» **WHAT YOU NEED TO DO**: Write out exactly the lines from the line with "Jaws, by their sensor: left" through the line with "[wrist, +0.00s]", including both, and nothing more.

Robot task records
********

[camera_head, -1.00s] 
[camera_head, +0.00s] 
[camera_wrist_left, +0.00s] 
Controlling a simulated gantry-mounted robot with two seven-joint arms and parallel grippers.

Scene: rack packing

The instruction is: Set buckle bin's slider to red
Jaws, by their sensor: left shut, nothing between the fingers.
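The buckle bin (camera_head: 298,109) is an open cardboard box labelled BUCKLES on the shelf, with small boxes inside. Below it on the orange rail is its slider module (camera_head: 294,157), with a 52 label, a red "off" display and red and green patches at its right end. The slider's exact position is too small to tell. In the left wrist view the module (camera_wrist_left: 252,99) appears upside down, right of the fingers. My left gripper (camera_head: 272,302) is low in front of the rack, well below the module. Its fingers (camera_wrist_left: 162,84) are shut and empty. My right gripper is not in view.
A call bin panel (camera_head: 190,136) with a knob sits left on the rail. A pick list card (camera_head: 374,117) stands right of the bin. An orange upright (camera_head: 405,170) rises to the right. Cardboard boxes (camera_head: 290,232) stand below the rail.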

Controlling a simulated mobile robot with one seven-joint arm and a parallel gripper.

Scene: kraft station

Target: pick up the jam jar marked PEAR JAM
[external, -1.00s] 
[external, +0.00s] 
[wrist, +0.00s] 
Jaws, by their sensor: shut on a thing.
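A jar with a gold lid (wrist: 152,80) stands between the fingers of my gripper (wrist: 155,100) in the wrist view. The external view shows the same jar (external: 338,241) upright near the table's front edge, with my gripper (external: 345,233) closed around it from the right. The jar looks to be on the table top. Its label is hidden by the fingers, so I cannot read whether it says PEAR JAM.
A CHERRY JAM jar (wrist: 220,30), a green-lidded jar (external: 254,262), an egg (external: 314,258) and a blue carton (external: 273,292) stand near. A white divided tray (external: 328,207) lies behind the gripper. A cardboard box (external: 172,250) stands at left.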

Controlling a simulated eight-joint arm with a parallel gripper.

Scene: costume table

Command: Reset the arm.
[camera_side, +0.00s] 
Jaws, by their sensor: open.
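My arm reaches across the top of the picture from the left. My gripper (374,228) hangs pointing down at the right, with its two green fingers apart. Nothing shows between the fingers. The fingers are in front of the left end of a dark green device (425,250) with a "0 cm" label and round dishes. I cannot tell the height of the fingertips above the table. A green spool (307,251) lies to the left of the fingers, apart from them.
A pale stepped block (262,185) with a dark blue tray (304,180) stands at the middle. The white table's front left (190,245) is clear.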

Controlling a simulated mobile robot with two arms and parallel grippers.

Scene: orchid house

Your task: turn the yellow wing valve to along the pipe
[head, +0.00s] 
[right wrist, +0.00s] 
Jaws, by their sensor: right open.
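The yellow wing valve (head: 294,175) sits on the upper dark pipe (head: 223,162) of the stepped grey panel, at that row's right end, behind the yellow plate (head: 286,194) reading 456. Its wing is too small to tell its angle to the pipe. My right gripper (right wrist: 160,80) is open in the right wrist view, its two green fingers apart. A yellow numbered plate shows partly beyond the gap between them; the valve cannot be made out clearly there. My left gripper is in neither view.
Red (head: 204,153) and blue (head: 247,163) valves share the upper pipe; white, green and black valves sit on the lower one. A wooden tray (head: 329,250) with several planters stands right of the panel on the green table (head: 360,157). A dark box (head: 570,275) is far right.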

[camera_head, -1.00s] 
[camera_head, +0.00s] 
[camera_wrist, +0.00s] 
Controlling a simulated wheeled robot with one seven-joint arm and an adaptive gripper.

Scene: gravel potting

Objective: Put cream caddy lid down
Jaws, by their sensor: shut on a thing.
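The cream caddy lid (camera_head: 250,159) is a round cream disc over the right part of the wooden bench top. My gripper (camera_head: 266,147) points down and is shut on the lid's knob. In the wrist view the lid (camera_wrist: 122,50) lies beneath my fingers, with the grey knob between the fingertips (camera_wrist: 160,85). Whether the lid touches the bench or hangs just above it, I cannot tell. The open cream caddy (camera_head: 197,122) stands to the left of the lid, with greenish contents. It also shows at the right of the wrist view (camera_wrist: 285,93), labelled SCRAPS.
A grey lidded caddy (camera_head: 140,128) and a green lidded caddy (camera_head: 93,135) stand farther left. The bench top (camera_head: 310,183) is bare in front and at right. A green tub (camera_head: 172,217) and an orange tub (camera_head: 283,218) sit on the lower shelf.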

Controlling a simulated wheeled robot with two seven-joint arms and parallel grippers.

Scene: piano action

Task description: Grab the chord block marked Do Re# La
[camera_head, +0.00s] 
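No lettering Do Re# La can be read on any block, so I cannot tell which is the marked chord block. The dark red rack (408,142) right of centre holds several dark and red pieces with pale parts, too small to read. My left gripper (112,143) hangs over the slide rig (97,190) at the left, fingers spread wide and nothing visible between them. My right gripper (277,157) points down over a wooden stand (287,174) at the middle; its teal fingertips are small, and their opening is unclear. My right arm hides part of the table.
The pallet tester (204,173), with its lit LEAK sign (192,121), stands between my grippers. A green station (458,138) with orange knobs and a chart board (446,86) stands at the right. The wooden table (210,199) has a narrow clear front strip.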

********

» **FULL OUTPUT**:
Jaws, by their sensor: left shut, nothing between the fingers.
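The buckle bin (camera_head: 298,109) is an open cardboard box labelled BUCKLES on the shelf, with small boxes inside. Below it on the orange rail is its slider module (camera_head: 294,157), with a 52 label, a red "off" display and red and green patches at its right end. The slider's exact position is too small to tell. In the left wrist view the module (camera_wrist_left: 252,99) appears upside down, right of the fingers. My left gripper (camera_head: 272,302) is low in front of the rack, well below the module. Its fingers (camera_wrist_left: 162,84) are shut and empty. My right gripper is not in view.
A call bin panel (camera_head: 190,136) with a knob sits left on the rail. A pick list card (camera_head: 374,117) stands right of the bin. An orange upright (camera_head: 405,170) rises to the right. Cardboard boxes (camera_head: 290,232) stand below the rail.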

Controlling a simulated mobile robot with one seven-joint arm and a parallel gripper.

Scene: kraft station

Target: pick up the jam jar marked PEAR JAM
[external, -1.00s] 
[external, +0.00s] 
[wrist, +0.00s] 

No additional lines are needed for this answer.